The whole body was cleaned up with a jewelers file and sandpaper as well as the filled holes in the deck. Start with about 220 grit for the big casting lines and work to 400 grit. I like to use the sandpaper wet to keep the dust down and it lasts longer too. Wash the body off in water and scrub it clean with a toothbrush.


When it dried, I put a very light coat of Krylon gray primer over it, not even enough to cover. I used the gray first as it has the best properties for coverage. Two more light coats and it’s fully primed.




I let it dry for about an hour and then wet sanded it with 600 grit paper. Don’t worry about going down to the metal in places, lots of them even.


Now I used the Krylon white primer, again in very light coats. Here it is after the third thin coat, ready for color.


Testors “Colors By Boyd” Dark Yellow was airbrushed on in one coat, this color covers very well. It was allowed to dry for a couple days.


The side windows had to be removed to make the roadster appear more open. Carefully scoring along the engraved windshield/side window line with a sharp X-Acto knife, I went a little more than halfway through, then bent the window inward. I finished cutting it off, easily seeing how deep I was cutting. The other side was removed the same way of course, and the tab at the top of the windshield was cut off as shown too.




A small piece of Bare-Metal foil was applied to the remains of the tab to be a rearview mirror. The windshield frame was brush painted satin black (Testors Black Chrome Trim).



The chrome interior part was detailed some with brush painting after it was sprayed with clear semi flat mixed from Testors Dullcote and Glosscote lacquers, 50%-50%. The black and clear enamels were mixed together about 15%-20% black to about 80%-85% clear and thinned with mineral spirits to make a light wash. It was applied to the dash and front grille.Tamiya flat blue and transparent red were used on the steering wheel and engine. (All brush painting was done with the brush in the picture.)


The chassis contains the seats and fire extinguisher tank. Again, the same red and blue were used, but silver was painted first so the red would look like anodizing. Every other indentation of the 10 spoke wheels were painted with Tamiya Titanium Gold, it’s a fairly new color in their line, only a year or two old. To finish up the chassis / interior parts, the axle ends were painted transparent blue (on the left side) and transparent red (on the right side) and the driving lights were painted gloss white.




Now that the paint on the body was dry, the rear panel was masked off by pressing a piece of tape over the rear and trimming it with a knife and airbrushing it gun metal gray.


The same technique was used on the top of the car. Try to only leave the tape on as long as needed to avoid leaving imprints in the paint. If some do happen, quickly use a hair dryer to warm the body and they will “melt” away, but remember to let the car fully cool before handling or you will do even more damage to the paint as it will be soft when warm.
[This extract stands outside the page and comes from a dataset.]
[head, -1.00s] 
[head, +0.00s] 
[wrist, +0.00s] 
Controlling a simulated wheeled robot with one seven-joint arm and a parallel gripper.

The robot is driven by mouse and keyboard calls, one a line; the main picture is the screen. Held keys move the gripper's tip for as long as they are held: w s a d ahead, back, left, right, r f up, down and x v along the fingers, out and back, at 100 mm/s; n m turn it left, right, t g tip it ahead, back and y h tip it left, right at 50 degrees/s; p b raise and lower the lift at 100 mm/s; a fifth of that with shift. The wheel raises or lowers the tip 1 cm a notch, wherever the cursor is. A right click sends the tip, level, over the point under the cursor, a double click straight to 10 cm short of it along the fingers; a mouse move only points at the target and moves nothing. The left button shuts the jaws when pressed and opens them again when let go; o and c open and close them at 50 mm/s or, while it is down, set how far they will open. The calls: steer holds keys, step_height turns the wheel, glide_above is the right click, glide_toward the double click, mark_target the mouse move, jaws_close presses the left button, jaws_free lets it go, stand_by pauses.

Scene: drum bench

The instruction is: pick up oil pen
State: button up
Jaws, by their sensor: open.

Gun metal was also brush painted on the lower edges of the front fenders.


Black was brushed on the rear side “windows”, A pillars and across the rear roof area.


Head, parking and tail light decals from Scale-Master sheet #6201 were used.


The rims of the exhaust tips and back up lights were painted silver, the recesses in the rear, front grilles and side scoops were painted with the black / clear wash and the exhaust insides are black.



Turn signals above head lights were done by layering two decals together. Decal solvent wasn’t needed, but it did help make the head lights conform better to the compound curve of the body. When the decals had dried overnight, the body was airbrushed (I use a Paasche VL) with clear. In this case I used a two part automotive urethane. (I also use Testors Top Coat Enamel sometimes and it would have worked fine on this project too.) Here it is with the windshield installed. A very small amount of CA glue was applied to the cowl area where the glass fits. I used a new bottle of cement to reduce the chance of “fogging”. I also waxed the windshield with Pledge before attaching it for added protection against fogging.